Interior Secretary Ryan Zinke announced last week that national parks added about $35 billion to the economy in 2016. But some industry analysts are seeing signs that new travel bans and immigration policies may impact that growth in 2017.
Tourism is the second largest industry in Wyoming with visitors spending $3.2 billion and supporting almost 32,000 jobs in 2016. And Zinke announced record breaking revenues of nearly $40 billion thanks to National Park visitation nationwide.
U.S. Travel Association spokesperson Patricia Rojas-Ungar said travelers from Canada, Mexico, Europe and Asia spent much of that. But she said many have begun canceling or failing to schedule trips to the U.S. because of the unwelcoming message that U.S. policies send worldwide.
“When you’re planning a vacation, you want to have a seamless experience," said Rojas-Ungar. "They have heard a lot about extreme vetting. They’ve also heard a lot about what they can or can’t expect at a port of entry. Will they be denied? Will they be scrutinized? And people don’t want to take that type of risk.”
She said the tourism industry saw the same effect worldwide after 9-11. But while other countries rebounded, the U.S. went through what she called “the lost decade.”

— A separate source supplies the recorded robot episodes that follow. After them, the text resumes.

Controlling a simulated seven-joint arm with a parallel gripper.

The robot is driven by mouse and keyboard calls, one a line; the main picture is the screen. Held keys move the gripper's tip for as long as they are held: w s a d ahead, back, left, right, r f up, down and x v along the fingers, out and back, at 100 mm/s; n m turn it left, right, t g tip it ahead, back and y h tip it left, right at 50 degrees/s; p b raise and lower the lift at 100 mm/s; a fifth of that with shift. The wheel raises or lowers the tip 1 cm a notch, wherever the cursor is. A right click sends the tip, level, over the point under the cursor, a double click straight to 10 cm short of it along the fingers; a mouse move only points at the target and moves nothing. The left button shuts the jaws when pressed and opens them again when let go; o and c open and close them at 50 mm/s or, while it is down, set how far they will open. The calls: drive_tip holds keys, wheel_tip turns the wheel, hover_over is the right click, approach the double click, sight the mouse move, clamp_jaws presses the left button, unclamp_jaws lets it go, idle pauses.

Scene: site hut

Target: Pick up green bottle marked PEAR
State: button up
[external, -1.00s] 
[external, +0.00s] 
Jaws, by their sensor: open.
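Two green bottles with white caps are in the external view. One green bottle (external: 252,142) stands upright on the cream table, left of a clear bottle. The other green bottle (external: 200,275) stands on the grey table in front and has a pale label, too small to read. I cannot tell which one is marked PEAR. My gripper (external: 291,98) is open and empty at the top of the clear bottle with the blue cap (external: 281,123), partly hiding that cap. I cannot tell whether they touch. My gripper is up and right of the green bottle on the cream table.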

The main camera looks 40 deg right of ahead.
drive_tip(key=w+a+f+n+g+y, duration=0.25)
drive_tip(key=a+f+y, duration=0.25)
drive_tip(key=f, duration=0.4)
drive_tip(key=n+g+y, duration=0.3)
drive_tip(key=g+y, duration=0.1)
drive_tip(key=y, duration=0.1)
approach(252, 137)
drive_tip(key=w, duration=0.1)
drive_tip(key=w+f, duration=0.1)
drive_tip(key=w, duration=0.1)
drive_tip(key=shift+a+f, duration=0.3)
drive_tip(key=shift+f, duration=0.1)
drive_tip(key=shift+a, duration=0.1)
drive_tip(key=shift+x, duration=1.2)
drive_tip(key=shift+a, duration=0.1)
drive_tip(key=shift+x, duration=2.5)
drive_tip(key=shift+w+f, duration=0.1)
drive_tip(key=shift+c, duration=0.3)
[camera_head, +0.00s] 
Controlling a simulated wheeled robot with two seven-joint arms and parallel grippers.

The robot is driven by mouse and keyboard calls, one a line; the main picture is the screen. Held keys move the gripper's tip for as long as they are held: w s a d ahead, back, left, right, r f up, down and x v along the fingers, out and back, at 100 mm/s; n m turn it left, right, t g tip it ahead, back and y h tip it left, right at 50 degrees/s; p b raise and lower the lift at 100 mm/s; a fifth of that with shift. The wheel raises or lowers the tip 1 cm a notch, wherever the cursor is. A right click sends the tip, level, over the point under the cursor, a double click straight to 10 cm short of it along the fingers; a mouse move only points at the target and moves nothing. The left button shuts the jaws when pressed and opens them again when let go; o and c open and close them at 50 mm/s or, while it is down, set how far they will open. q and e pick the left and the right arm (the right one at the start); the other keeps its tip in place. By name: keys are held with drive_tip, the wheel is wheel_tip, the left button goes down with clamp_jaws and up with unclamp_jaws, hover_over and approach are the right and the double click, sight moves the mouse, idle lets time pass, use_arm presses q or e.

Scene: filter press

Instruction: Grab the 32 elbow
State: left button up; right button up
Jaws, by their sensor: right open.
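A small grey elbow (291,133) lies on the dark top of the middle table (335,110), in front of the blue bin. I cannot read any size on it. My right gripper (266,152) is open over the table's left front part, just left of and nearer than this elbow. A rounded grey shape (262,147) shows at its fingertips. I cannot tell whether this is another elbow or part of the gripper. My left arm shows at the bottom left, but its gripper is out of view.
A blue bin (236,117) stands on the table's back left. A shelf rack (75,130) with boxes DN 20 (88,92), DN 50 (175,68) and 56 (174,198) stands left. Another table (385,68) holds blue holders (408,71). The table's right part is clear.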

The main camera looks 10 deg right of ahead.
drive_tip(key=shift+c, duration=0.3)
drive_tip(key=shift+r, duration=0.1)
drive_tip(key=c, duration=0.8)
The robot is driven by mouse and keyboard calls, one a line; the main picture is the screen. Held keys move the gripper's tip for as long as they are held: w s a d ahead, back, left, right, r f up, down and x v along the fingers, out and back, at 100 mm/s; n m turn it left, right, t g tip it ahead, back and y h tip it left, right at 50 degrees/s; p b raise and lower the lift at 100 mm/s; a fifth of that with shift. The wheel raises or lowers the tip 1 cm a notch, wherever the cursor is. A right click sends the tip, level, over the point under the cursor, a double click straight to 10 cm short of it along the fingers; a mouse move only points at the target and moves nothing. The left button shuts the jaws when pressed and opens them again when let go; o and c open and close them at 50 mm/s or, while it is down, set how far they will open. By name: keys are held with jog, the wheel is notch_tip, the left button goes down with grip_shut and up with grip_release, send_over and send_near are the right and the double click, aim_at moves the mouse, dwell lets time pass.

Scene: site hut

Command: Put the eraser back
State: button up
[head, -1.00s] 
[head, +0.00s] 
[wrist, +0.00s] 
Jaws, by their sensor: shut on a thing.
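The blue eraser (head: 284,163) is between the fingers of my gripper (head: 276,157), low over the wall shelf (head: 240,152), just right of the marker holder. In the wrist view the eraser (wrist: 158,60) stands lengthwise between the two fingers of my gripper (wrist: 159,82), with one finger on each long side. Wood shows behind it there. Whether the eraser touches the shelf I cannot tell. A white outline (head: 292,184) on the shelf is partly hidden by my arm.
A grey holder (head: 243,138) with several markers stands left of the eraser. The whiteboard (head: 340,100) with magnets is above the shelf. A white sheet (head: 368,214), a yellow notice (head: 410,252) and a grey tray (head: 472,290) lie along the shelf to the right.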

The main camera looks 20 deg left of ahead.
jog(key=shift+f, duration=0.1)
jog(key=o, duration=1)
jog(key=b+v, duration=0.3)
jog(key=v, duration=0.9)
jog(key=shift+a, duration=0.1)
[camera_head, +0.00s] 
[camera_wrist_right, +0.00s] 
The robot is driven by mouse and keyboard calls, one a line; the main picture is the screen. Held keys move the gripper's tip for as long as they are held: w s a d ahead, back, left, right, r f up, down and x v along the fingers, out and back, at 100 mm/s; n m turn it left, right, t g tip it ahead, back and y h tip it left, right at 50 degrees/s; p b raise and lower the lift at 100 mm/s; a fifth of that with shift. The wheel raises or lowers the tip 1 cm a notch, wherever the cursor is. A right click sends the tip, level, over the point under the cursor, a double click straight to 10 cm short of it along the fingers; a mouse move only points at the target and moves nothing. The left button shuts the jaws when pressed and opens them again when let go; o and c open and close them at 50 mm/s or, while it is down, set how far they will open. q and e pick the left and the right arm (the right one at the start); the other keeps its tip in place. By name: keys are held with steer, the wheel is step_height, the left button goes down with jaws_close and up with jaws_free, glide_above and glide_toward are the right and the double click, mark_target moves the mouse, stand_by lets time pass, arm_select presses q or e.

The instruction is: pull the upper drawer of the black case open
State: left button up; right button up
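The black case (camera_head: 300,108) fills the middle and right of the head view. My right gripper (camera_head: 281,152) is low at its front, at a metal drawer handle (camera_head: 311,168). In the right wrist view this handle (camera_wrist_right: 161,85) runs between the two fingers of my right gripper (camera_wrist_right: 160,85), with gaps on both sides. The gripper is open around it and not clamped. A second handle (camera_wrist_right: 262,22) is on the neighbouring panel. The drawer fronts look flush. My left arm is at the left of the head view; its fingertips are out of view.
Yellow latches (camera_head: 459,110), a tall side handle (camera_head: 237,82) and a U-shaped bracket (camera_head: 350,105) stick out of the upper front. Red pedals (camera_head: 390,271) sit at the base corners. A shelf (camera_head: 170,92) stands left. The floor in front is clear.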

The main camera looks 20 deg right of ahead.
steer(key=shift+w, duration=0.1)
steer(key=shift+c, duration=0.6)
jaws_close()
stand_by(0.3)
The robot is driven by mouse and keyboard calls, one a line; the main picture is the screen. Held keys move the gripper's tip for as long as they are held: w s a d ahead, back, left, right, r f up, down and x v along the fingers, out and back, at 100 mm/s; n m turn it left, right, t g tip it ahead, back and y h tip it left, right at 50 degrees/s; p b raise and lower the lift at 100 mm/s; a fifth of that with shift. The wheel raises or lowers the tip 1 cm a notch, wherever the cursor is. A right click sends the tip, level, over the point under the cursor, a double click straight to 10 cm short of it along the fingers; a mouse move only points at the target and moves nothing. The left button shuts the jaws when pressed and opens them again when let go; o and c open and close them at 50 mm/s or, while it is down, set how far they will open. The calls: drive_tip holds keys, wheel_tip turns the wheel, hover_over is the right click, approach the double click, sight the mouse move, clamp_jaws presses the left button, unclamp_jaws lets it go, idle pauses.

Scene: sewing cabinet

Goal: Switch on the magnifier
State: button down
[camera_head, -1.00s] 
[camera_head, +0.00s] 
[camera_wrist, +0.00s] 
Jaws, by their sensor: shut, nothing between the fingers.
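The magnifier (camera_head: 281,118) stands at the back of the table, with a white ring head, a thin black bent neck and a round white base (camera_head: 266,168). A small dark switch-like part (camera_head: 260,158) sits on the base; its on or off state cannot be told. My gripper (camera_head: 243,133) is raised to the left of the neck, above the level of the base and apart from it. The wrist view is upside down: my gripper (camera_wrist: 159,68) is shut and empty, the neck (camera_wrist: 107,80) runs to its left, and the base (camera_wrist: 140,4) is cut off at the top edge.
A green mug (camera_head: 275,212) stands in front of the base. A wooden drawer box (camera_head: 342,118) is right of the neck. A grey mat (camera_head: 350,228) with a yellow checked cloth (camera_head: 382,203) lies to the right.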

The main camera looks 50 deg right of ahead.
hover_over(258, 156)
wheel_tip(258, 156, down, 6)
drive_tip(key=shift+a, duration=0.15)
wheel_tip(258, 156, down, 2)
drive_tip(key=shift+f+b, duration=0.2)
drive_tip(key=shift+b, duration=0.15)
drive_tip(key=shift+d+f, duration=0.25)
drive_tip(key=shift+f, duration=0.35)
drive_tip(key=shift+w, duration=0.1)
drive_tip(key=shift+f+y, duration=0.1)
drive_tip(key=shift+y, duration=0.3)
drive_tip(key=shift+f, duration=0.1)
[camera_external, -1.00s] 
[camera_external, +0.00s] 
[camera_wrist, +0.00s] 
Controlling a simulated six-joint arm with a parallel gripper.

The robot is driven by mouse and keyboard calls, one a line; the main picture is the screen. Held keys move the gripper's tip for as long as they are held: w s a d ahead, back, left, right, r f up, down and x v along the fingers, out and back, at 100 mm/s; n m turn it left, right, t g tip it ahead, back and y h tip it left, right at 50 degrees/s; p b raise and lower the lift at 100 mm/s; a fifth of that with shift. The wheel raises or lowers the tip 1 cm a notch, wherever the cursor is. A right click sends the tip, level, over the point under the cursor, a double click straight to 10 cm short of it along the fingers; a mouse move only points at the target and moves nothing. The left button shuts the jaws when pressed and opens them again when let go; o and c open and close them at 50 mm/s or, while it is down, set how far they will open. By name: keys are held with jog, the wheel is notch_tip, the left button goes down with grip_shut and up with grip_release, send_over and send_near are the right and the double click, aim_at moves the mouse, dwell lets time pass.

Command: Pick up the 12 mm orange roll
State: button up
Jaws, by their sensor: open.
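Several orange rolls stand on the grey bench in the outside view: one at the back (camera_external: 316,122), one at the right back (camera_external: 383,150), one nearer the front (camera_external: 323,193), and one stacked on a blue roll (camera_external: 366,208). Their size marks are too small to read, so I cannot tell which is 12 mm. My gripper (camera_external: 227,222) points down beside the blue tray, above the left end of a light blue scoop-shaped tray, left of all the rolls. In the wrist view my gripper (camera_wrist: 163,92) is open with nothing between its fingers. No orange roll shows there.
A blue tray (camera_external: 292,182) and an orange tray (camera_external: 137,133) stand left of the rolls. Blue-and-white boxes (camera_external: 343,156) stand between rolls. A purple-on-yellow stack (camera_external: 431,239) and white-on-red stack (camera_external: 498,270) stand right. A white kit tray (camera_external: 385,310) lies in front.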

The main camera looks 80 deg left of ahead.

“The difference was that we took steps to implement a series of security measures that were rightly needed. But we forgot about the welcoming,”she said
Rojas-Ungar said between 2000 and 2009, the U.S. tourism industry lost out on $509 billion. She said the Trump administration can avoid another backlash by strengthening travel laws while simultaneously sending a welcoming message to international travelers.